In this section, Peter is actually copying an ancient custom of giving a “household code.” However, in the ancient world, the husband/father had a nearly absolute authority over his household which could include brutality and abuse with impunity. What’s striking is that while the New Testament writers take up this familiar form, they do so with a distinctively Christian twist.

This Christian twist includes at least two important parts. First, under the authority of Christ there is no absolute authority in any area of human life. While God grants true authority to different individuals, it’s never absolute. All true authority answers to Christ’s ultimate authority.

This means that if a ruler orders a Christian to disobey the Bible, a Christian ought to disobey the ruler, just as Peter and John did when they were ordered to stop preaching about Jesus. If you live in Nazi Germany, and you are ordered to turn in your Jewish neighbors, you must not obey. Likewise, Lauryl, if Ben asks you to rob a bank with him, you must respectfully refuse and then call the cops. Christian authority always answers to Christ’s ultimate authority.

Secondly, Christian authority imitates Christ’s authority, and Christ told His disciples clearly that they were to rule the Church by serving, “You know that they are considered powerful who rule over the Gentiles, exercising lordship over them, but it shall not be so among you: but whoever desires to be great among you, shall be your servant. And whoever would be the greatest, must be the servant of all. For the Son of Man did not come to be served, but to serve and give his life a ransom for many.” (Mk. 10:42-45)

Elsewhere, Jesus says: “if you keep my commandments, you will abide in my love, just as I have kept my Father’s commandments and abide in His love” (Jn. 15:10). “And being found in human fashion, He humbled Himself and became obedient to death, even the death of the cross” (Phil. 2:8). In other words, Jesus models true authority by obeying His Father and laying His life down as a ransom for His people – and this incidentally, even when His people didn’t know they needed Him to. This is how true authority knows how to lead: true authority leads by serving others through obedience to God.

So with these things in mind, we return to Peter’s exhortation to wives to obey their husbands like Sara obeyed Abraham. As we noted previously, Peter is playing with the household code that we find in other ancient texts. And what’s particularly striking is that he’s turned the code on its head. Instead of addressing the head of the household first and then instructing him on how to keep his household in line, Peter has actually begun in the previous chapter by addressing the slaves first (1 Pet. 2:18).

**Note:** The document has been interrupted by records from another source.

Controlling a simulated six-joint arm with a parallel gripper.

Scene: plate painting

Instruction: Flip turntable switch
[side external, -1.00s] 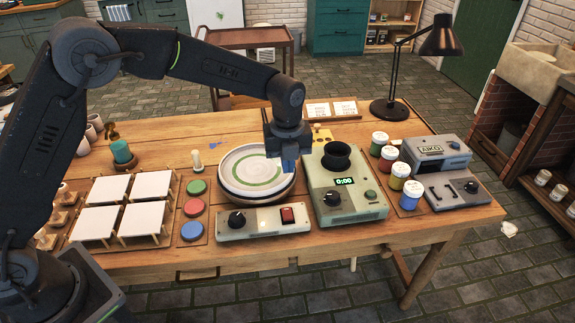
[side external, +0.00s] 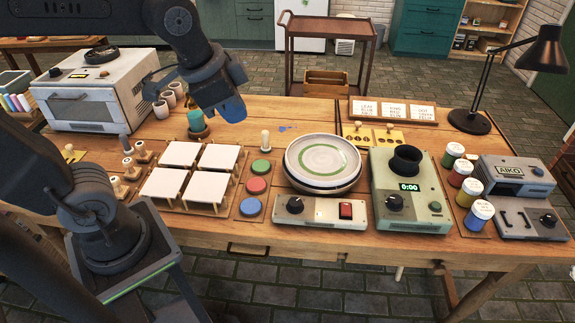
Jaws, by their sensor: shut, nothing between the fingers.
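Which way the switch is set is too small to tell. Behind the box is the turntable with a plate (side external: 322,156) on it, white-grey with a green ring. My gripper (side external: 233,110) has blue fingertips, is shut and empty, and hangs in the air behind the white tiles. It is well to the left of the switch and touches nothing that I can see.
Green, red and blue pads (side external: 257,186) lie left of the control box. A green device with a black cup and display (side external: 410,187) stands to its right, then paint jars (side external: 467,191). White tiles (side external: 203,168) lie on stands. A black lamp (side external: 540,50) stands at the back right.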

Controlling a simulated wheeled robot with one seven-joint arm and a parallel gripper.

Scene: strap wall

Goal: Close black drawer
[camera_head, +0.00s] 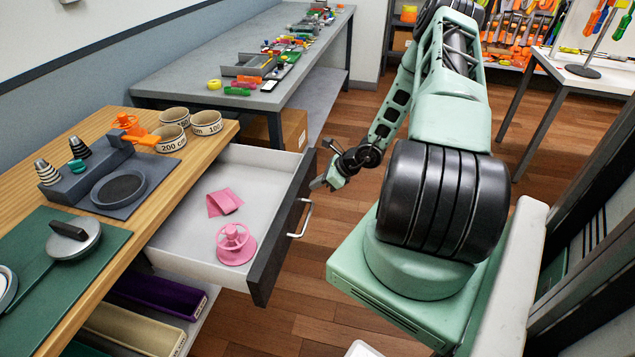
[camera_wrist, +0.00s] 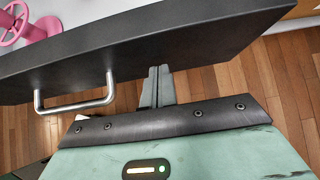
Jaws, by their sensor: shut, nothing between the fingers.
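The black drawer (camera_head: 283,235) is pulled out from under the wooden counter, with its black front facing my arm and a silver bar handle (camera_head: 304,218) on it. The handle also shows in the wrist view (camera_wrist: 75,105). A pink wheel-shaped thing (camera_head: 235,244) and a folded pink piece (camera_head: 223,202) lie inside the white drawer. My gripper (camera_head: 321,184) is at the outer side of the drawer front, toward its far end. In the wrist view my gripper (camera_wrist: 159,72) is shut and empty, its fingertips at the front's edge, right of the handle. I cannot tell whether they touch it.
The wooden counter (camera_head: 212,142) above holds measuring cups, a grey tray and a green mat. Open shelves with a purple bin (camera_head: 160,293) lie below. A long grey table (camera_head: 180,82) stands behind. Wooden floor is free in front of the drawer.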

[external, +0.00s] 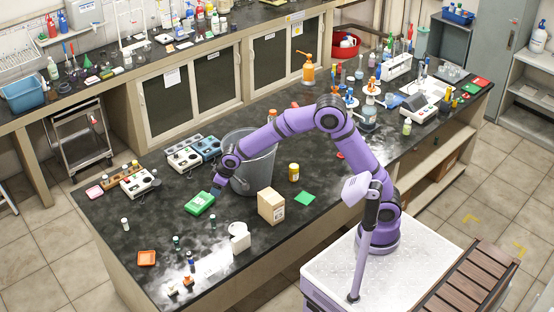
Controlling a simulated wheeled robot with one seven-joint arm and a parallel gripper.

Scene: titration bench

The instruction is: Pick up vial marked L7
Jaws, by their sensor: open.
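Several small vials stand on the black bench top at the left: a pale one (125,223) near the left edge, a dark green-capped one (176,242) and a blue-labelled one (190,258) near the front. Their markings are too small to read, so I cannot tell which is L7. My gripper (216,191) is at the end of the purple arm, low over the bench and pointing down. It is open, beside the upper right corner of a green box (199,204). I cannot tell whether it touches the box. No vial is seen between the fingers.
A grey bucket (254,165) stands close right of my gripper. A cardboard box (271,206), a white container (240,240) and a yellow jar (294,172) stand nearby. An orange tray (147,258) lies front left. Bare bench lies left of the green box.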

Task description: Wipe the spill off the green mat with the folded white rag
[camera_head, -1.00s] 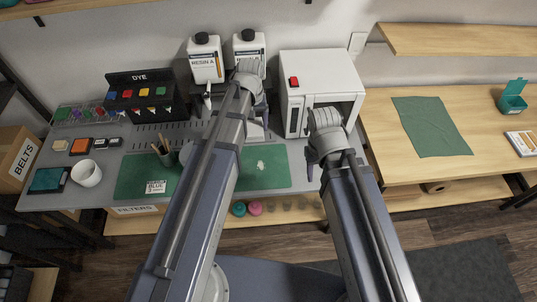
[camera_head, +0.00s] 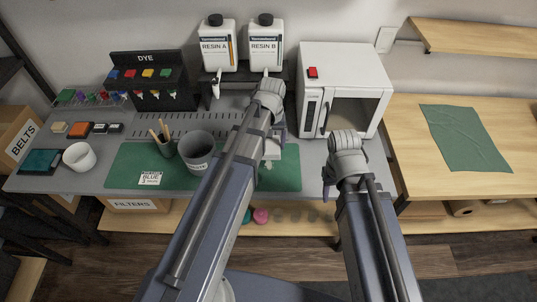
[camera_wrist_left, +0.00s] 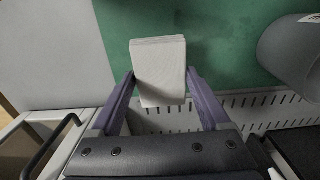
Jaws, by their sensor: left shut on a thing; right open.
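The folded white rag (camera_wrist_left: 158,62) is held between the fingers of my left gripper (camera_head: 274,142), which is shut on it. In the left wrist view the rag's far end lies over the green mat (camera_wrist_left: 225,45) and its near end over a perforated metal strip. In the head view the rag (camera_head: 272,148) shows partly below the gripper, at the right part of the mat (camera_head: 125,170). My right gripper (camera_head: 327,188) is open and empty in front of the bench edge.
A grey pot (camera_head: 197,150) stands on the mat left of my left arm, beside a brush cup (camera_head: 164,147) and a BLUE label card (camera_head: 149,178). Resin bottles (camera_head: 218,45) stand behind. A white oven (camera_head: 342,75) is at the right. The mat's left end has bare room.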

The fact that Peter is addressing slaves at all is already a radical move. He’s addressing them as though they are human beings, as though they are intelligent, as though they are called by God to play a significant role in the world – because they are. And then he explains carefully how their lack of legal recourse maximizes their potential to exemplify the grace of Christ. When they are mistreated and they receive it with grace, they picture Jesus who suffered unjustly for us, even though He had committed no sin and committed Himself to God who sees all things and vindicates the innocent.

Here, Peter turns to address the wife in the home and begins by saying “likewise.” Again, don’t miss the fact that Peter is talking directly to these Christian women. He is addressing them with respect according to the dignity of one who bears the full image of God. There is no mention here of inferiority, there is only a recognition that a woman in that world could find herself in a position of vulnerability and abuse, and therefore just as the slaves might display the grace and patience of Christ, likewise, so may a wife.

Even in our day, where we are grateful for numerous legal protections now in place, it is nevertheless still the case that women may find themselves sometimes undervalued or disrespected and unloved. But Peter says that the power of the gospel, the power of sacrificial love and grace and service is therefore at their fingertips precisely because of this vulnerability. If a wife adorns her life with the grace of the gospel, she holds the power of God in her hands. She imitates Christ when she obeys her husband, when she adorns her life, her home, her words, her body with grace and respect for her husband.

But what follows is another “likewise” which begins the brief exhortation to the husband. In Peter’s “household code” the head of the house is addressed last and briefest. This does not obliterate the husband’s true authority and responsibility, but it does clearly render the wife an example to the husband.

Just as slaves are to be examples of Christ to all of us, so too are gentle, gracious wives, and husbands, likewise, are to be obedient to Christ. And the husband is to be obedient and submissive to Jesus particularly in how he lives with his wife in an understanding way, in the way he honors his wife, in the way he protects her. And here we have the most severe warning in the whole passage: God will not listen to the prayers of a man who does not honor his wife in these ways.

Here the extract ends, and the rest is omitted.